On 09.02.2024 01:17, Kaz Kylheku wrote:
> On 2024-02-08, Janis Papanagnou <
janis_pap...@hotmail.com> wrote:
>> On 08.02.2024 22:21, Kaz Kylheku wrote:
>>>
>>> - peristence: whenever the state changes, the current working
>>> directory and the 9 element FIFO are saved to ~/.cdlog.dirs.
>>> On startup, this state is recovered.
>>
>> Is it possible to have or define individual .cdlog.dirs files?
>
> Well, yes; just a good set of requirement have to be identified
> for that.
Yes, there's various behaviors that people might expects. Below
are mine described. (It's coupled to the tty device number, as
I've similarly set up my shell history files to depend on the tty
number. - Other folks may certainly have differing requirements.)
>
>> (I'm asking because I'm using shell functions to persist the
>> current working directory _for each terminal instance_, so that
>> on reopening of any terminal I am again in the same tty specific
>> working directory context.)
>
> If you just have one session and bail out, and log in on a different
> tty, then what?
In my case I memorize the cd context for each shell with own tty.
That means a new shell instance in the same tty will initially
operate on the same directory. If I close a shell terminal and
then open a new one it gets the same tty device number assigned
and thus the same (previous) working directory for that shell.
I couple the dot-file it with the terminal tty info from tty(1)

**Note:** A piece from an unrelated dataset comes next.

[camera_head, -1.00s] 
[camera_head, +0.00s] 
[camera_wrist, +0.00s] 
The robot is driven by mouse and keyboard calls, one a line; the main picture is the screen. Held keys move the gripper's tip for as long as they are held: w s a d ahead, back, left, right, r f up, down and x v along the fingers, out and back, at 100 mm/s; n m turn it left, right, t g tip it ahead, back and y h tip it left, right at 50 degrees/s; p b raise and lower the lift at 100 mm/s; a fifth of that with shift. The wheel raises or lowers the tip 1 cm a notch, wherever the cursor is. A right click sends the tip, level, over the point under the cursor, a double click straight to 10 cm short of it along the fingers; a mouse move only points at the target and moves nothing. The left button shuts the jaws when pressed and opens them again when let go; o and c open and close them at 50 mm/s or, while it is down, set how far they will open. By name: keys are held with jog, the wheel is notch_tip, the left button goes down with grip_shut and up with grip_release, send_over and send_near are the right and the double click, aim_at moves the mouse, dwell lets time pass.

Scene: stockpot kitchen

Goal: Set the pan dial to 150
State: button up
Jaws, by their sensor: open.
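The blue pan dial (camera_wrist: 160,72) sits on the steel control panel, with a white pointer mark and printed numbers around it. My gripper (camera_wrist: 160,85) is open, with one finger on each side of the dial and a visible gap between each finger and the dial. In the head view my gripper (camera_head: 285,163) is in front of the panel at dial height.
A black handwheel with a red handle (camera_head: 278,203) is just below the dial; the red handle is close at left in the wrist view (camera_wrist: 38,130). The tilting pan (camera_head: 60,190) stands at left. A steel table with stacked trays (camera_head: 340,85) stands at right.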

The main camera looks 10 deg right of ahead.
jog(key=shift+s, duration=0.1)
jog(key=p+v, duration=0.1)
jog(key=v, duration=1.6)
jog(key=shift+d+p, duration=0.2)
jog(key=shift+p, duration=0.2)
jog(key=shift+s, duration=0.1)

On a 'cd' I do pwd > "${HOME}/.sh_pwdstat_${TTYNR}" that gets
reloaded when a new shell is initialized. (There's a rare hangup
case I've observed that a shell plus its window gets closed but
the tty is still connected to the closed (zombie?) shell; here I
have to identify and kill the invisible shell process explicitly
so that the device number can be reassigned). But normally the
previous context is available (as desired by me) in the reopened
shell.
>
> One way is to have recovery workflow. Show the user what saved contexts
> exist, including the date when they were saved, and let them pick the
> one to use.
This is a grade of flexibility that is (for me) unnecessary (it
may be even a burden to see a menu). I'm not (not yet) using a
cd stack. But if so I'd certainly also couple it (like history
and the last working cd path) also to the tty; I'd probably just
extend my .sh_pwdstat_${TTYNR} to carry the stack of paths like
you've done in your .cdlog.dirs file.
>
> These contexts could be in some LRU list, so they don't proliferate.
> If there are eight, the oldest one is deleted.